You may have noticed from Carl's magnetometry results in yesterday's blog that there were some off-the-scale anomalies, so having closed Test Pit 1 Juliet made the decision to site Test Pit 4 over one of these anomalies. We had enough people today to continue Test Pits 2 and 3 as well. Here you can see the gazebos for TP2 & 3 on the left, the gazebos for our finds and break areas in the centre, and TP4 under the Coleman Shelter on the right:
Ground conditions were extremely hard, with most saying that it was difficult even pushing a trowel into the dense clay.
In TP2 Pete slogged away, sometimes with help..
...but for much of the time doing most of the digging with an attentive audience:
Over in TP3, this one was intended to find again where we had located lots of Romano-British CBM last year and try to determine the extent of it.
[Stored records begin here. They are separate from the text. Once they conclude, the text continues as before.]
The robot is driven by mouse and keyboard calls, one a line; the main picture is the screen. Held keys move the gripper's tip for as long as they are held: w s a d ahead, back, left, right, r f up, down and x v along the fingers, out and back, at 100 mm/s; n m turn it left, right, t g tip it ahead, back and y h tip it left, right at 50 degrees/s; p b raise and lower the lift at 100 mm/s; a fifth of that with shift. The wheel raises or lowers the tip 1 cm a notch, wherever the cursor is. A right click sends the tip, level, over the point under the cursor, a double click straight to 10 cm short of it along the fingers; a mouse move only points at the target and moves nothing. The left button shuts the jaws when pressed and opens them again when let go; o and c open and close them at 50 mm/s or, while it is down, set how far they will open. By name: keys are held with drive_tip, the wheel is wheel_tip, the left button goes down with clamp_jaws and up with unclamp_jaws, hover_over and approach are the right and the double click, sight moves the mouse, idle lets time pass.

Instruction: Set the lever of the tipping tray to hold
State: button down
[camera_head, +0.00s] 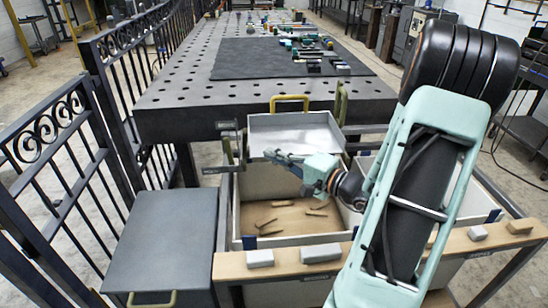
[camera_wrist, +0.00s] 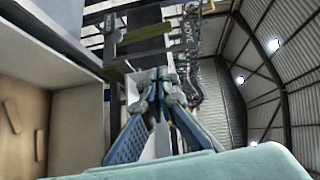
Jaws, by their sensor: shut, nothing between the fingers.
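The tipping tray (camera_head: 295,130), a pale shallow metal tray with an olive handle (camera_head: 290,100) on its far edge, sits at the front of the perforated table in the head view. At its left are upright olive and dark bars (camera_head: 228,151), with a small dark label (camera_head: 227,125) above. One of these may be the lever; its setting is too small to tell. My gripper (camera_head: 270,155) is shut and empty, pointing left over the tray's near edge, right of those bars. In the wrist view my gripper (camera_wrist: 160,75) has its fingertips together, below an olive bar (camera_wrist: 142,46); contact cannot be told.
Below the tray stands a pale bin (camera_head: 285,240) with several brown pieces inside. A wooden rail (camera_head: 300,262) bearing pale blocks crosses its front. A grey lidded box (camera_head: 160,240) and a black iron gate (camera_head: 65,170) are at the left. Another olive bar (camera_head: 341,104) stands right of the tray.

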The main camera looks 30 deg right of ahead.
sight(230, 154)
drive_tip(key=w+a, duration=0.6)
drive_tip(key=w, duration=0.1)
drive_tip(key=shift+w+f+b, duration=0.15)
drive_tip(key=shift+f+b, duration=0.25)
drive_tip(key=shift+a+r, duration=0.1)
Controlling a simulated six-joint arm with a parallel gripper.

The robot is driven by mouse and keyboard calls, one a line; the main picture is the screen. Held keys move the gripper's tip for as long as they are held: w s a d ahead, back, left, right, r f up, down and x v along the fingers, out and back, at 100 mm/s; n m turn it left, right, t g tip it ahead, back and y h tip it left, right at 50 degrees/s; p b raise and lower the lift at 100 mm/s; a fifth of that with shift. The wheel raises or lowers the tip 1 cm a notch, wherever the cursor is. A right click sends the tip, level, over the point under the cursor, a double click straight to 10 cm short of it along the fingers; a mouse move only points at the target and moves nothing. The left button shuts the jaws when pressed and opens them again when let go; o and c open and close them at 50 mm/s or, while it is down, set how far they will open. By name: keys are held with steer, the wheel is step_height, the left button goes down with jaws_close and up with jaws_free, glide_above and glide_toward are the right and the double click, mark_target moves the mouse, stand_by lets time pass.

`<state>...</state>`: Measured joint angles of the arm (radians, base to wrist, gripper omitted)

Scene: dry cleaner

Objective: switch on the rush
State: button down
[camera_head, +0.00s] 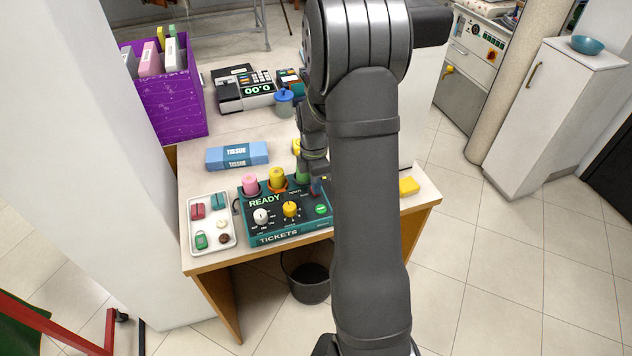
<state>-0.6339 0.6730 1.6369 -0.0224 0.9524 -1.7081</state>
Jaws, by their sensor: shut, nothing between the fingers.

Here you can see Hugo working with a mattock on the first 10cm spit while in the foreground you can see part of a tarp at the level of last year's excavation.
It was really hard graft but by the end of this afternoon the pit was almost down to the level where we discovered all the CBM last year, so results should be promising tomorrow.
Over in TP4, site of the mag anomaly, it didn't take long before the team started to come across Romano-British CBM and building stone not far below the surface.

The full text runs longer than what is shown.